Exportateur de critères moraux

Un programme vaste et ambitieux, qui n’effraie nullement Michel Rocard, qui était de passage à Genève récemment pour le présenter. «Nous sommes dans un complot que nous avons plaisir à mener. C’est un pari. Mais nous sommes convaincus que la régulation mondiale ne progressera pas par le droit dur, par des traités contraignants, mais plutôt par le droit «mou», par des initiatives ouvertes comme celle-ci.»

Pour ce faire, le député Rocard ne craint pas de briser les tabous bien-pensants: «L’Occident fournit surtout de l’aide au tiers monde sous forme d’exportation de normes et de critères moraux. Notre prétention à dire le droit et la morale est douteuse. Prenez le cas de la corruption. Pendant des siècles, tous nos ministres ont été de grands concussionnaires mais nous voudrions que l’Afrique règle ce problème en trente ans. Et nous nous obstinons à créer des modes de vie dispendieux qui obligent les classes dirigeantes des pays pauvres à s’enrichir pour tenir leur rang. J’estime que la corruption doit être limitée à 5% du produit national brut.
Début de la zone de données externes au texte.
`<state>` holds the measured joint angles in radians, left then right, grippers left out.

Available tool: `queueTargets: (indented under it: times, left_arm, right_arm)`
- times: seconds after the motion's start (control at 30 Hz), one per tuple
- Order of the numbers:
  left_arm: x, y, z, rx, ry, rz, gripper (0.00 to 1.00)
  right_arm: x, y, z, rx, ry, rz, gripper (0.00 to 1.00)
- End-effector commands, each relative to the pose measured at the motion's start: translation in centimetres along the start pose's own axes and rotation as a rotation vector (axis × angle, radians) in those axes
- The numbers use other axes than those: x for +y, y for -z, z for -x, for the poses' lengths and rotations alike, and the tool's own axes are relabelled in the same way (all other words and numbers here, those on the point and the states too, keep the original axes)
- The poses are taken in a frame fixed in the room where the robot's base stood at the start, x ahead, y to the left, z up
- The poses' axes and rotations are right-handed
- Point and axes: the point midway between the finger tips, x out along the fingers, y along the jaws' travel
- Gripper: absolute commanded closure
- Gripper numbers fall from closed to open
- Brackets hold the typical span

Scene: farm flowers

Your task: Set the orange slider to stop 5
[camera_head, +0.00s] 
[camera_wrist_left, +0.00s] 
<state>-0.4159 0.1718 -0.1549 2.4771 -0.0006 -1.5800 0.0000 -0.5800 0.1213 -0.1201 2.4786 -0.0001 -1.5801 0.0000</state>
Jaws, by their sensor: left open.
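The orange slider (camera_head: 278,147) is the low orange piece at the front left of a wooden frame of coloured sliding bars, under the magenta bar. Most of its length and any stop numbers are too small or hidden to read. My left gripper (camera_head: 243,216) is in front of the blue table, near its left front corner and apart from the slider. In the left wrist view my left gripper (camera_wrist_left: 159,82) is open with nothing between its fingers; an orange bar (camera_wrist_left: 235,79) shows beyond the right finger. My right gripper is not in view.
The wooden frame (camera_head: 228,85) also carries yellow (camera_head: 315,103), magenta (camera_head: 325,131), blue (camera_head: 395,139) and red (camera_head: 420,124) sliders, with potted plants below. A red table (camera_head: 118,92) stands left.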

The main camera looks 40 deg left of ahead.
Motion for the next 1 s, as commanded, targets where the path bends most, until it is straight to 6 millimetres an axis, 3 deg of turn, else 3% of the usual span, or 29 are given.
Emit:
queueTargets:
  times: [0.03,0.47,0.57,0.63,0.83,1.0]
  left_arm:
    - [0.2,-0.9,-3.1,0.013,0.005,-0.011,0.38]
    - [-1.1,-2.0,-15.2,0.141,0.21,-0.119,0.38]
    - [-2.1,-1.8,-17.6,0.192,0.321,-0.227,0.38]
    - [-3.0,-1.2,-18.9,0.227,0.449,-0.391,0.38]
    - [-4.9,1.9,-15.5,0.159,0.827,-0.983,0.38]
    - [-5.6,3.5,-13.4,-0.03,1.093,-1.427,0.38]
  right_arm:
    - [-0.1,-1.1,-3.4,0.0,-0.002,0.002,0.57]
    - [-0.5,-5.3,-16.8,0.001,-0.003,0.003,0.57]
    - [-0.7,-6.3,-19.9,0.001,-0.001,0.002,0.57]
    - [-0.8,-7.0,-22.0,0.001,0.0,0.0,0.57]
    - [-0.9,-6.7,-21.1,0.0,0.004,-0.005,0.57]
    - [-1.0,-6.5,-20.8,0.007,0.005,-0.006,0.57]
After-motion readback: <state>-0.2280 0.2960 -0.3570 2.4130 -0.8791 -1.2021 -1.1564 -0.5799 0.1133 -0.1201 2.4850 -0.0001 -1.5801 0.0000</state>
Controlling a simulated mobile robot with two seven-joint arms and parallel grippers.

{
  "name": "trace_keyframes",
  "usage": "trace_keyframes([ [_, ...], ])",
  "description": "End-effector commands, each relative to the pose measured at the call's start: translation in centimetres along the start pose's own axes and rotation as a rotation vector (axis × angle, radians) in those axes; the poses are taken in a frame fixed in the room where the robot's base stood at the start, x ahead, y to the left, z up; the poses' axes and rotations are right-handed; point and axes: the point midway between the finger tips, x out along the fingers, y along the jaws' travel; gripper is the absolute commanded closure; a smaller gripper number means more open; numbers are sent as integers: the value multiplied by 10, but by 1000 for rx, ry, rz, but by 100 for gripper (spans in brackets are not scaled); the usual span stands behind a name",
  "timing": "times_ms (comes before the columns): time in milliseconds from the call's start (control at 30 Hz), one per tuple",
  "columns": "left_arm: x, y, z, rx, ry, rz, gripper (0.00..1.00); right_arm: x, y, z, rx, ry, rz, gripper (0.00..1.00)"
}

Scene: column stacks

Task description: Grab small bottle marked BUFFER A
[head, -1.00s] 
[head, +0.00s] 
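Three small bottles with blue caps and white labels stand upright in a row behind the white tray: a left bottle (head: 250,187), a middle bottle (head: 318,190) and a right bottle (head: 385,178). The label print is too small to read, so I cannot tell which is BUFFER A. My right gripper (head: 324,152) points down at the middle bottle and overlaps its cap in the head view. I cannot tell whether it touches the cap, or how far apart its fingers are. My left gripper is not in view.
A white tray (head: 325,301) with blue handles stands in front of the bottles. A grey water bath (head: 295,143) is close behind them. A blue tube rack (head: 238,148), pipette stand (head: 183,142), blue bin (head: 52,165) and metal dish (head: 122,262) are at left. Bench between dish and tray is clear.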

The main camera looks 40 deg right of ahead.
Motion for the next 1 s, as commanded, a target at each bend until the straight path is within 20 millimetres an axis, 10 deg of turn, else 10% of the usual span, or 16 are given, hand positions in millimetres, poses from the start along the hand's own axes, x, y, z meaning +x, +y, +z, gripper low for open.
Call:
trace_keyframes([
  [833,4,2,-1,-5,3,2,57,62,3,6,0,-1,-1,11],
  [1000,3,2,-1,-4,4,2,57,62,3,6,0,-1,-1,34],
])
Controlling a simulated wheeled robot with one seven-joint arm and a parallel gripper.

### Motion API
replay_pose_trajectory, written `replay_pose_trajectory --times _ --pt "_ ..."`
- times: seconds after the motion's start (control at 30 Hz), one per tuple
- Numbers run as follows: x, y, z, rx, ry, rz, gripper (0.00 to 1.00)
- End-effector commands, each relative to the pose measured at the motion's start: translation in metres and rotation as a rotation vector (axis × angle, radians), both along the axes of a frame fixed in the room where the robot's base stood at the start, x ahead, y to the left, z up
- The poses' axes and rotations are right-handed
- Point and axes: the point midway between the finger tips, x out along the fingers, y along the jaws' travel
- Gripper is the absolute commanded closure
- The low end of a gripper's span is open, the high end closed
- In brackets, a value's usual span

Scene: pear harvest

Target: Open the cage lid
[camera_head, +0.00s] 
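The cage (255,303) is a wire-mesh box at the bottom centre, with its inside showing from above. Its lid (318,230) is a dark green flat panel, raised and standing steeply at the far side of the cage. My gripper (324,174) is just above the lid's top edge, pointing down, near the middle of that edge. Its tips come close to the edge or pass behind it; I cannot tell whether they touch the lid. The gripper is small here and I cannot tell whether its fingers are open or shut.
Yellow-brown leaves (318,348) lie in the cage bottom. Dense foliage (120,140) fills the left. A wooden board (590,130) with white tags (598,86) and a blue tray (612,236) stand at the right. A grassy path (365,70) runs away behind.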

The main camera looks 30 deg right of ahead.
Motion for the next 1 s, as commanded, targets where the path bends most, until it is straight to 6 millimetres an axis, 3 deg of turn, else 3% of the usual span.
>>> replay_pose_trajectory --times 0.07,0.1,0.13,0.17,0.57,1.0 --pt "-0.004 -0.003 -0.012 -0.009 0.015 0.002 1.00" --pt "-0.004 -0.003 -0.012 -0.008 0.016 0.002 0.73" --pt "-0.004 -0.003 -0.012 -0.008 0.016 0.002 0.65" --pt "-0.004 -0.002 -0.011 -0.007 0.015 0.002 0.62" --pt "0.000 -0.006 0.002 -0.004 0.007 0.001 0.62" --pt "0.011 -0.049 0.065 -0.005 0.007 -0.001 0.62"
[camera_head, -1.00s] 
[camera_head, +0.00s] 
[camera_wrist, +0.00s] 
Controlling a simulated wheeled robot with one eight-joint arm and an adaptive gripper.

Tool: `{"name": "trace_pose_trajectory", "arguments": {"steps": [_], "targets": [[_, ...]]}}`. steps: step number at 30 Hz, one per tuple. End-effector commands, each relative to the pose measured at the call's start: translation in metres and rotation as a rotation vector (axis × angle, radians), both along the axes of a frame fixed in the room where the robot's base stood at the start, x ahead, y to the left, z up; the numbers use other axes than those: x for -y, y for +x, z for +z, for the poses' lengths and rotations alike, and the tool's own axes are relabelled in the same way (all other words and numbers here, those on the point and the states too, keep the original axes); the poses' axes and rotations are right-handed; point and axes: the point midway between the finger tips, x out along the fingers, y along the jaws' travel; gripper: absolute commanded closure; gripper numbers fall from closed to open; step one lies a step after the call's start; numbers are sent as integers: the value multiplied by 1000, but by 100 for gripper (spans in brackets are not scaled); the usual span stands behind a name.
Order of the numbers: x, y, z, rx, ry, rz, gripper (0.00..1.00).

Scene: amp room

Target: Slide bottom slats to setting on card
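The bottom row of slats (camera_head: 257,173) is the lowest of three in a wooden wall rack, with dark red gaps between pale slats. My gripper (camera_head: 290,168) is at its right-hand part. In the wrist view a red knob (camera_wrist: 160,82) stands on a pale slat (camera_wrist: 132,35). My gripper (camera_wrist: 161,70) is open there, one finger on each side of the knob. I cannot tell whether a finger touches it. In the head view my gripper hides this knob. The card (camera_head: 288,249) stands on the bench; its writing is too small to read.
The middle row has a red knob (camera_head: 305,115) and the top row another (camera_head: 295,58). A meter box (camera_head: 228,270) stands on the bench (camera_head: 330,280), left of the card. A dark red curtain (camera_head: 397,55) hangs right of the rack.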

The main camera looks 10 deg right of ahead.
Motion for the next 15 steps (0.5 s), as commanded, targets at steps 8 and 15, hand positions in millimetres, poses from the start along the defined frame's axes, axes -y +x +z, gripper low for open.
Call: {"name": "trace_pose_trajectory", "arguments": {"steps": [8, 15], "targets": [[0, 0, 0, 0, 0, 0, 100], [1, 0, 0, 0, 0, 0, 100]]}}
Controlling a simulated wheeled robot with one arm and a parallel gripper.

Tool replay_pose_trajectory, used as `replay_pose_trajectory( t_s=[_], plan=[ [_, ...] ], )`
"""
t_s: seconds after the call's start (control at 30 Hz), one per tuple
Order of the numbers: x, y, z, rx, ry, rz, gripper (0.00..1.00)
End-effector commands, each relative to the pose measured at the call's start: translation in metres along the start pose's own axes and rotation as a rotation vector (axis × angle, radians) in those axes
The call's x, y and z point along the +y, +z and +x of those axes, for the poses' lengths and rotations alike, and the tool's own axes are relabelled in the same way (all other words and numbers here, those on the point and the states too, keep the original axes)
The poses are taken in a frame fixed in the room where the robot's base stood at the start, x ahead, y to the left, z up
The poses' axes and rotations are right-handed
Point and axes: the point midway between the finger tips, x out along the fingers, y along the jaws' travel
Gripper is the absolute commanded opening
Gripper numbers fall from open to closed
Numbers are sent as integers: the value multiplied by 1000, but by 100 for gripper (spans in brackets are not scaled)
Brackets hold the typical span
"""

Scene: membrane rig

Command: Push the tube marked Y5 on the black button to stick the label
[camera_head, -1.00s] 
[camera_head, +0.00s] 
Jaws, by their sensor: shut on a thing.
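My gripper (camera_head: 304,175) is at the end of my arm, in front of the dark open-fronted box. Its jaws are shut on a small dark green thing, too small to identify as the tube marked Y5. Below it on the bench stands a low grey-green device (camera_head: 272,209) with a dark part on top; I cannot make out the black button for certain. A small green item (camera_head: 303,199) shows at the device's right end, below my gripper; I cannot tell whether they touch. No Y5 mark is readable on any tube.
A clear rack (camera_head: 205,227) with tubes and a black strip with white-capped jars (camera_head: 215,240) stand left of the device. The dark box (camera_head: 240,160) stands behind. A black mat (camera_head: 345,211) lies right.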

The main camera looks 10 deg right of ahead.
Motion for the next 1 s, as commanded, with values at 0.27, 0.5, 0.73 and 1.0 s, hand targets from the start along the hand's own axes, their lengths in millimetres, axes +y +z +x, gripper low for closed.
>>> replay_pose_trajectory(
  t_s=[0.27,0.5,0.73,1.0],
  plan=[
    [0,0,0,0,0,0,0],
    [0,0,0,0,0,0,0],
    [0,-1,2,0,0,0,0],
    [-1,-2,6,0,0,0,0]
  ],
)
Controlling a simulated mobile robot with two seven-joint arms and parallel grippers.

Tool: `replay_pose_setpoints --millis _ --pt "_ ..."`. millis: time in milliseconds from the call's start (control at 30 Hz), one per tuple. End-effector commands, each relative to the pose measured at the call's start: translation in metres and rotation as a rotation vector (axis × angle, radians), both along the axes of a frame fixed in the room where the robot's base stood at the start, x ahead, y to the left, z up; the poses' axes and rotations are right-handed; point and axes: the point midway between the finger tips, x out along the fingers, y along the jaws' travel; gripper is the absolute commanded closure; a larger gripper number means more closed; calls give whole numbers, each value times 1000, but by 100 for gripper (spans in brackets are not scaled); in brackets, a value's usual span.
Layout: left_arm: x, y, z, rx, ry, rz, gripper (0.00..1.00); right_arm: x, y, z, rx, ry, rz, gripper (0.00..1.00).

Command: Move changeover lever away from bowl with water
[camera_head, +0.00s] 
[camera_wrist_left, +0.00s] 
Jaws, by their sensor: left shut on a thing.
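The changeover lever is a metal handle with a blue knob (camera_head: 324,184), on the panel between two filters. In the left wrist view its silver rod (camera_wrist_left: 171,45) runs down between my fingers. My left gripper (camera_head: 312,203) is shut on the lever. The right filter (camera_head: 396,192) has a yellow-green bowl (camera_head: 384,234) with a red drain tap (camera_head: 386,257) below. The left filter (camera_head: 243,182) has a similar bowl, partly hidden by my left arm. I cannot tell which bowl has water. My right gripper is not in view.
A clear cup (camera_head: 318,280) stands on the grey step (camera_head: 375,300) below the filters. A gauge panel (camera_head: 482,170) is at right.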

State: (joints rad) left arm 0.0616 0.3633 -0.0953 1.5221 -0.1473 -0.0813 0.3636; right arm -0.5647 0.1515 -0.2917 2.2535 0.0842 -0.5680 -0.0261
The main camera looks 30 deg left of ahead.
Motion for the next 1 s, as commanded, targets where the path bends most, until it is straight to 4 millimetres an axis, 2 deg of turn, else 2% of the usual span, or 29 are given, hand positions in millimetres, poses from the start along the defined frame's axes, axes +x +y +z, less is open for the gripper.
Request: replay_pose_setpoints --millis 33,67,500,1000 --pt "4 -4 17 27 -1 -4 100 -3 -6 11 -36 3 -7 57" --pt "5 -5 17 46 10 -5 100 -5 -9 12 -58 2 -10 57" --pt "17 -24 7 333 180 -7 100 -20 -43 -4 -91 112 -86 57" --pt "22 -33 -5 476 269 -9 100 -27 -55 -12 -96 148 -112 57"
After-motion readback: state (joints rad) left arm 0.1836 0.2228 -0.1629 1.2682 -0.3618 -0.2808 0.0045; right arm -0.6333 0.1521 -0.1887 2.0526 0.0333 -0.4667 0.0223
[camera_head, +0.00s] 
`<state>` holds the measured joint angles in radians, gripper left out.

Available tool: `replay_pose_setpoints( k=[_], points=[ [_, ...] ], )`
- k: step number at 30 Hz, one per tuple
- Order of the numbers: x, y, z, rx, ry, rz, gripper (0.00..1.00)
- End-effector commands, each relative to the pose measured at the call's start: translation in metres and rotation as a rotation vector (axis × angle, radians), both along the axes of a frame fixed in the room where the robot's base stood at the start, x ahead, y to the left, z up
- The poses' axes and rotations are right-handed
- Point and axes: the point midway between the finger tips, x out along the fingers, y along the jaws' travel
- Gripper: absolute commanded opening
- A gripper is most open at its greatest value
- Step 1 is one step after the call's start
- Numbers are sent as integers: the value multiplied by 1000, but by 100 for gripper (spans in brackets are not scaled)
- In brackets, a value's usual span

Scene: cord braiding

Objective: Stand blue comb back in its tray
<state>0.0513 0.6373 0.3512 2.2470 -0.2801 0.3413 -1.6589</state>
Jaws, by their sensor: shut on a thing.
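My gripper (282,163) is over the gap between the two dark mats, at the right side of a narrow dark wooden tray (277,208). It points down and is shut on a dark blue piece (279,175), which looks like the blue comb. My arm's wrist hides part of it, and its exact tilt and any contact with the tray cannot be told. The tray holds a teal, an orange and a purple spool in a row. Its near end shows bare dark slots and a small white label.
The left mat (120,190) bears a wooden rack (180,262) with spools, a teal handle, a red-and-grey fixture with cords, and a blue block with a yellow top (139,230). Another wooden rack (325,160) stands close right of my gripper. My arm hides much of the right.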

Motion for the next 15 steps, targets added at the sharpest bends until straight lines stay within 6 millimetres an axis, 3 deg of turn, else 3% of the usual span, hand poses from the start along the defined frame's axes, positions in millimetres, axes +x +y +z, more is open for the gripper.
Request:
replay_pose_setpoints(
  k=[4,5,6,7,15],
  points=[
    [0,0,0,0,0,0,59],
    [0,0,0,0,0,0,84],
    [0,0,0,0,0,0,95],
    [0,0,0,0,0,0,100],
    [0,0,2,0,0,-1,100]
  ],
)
Au-dessous, c’est une nécessité, au-dessus c’est du vol qui doit être puni.»

«Dans un projet éthique global, il faut se méfier des définitions trop simples et qui ne profitent qu’à ceux qui les ont établies, il faut changer le vocabulaire, écarter la morale étroite. Et s’attaquer aux gros poissons.» Tel est le sens profond de ce qu’il est désormais convenu le développement durable. Ce concept, établi par la commission Brundtland à l’initiative de l’ancien secrétaire général des Nations Unies Perez de Cuellar, a mis vingt ans à s’imposer dans le vocabulaire. Michel Rocard et ses amis comptent bien le mettre en œuvre rapidement.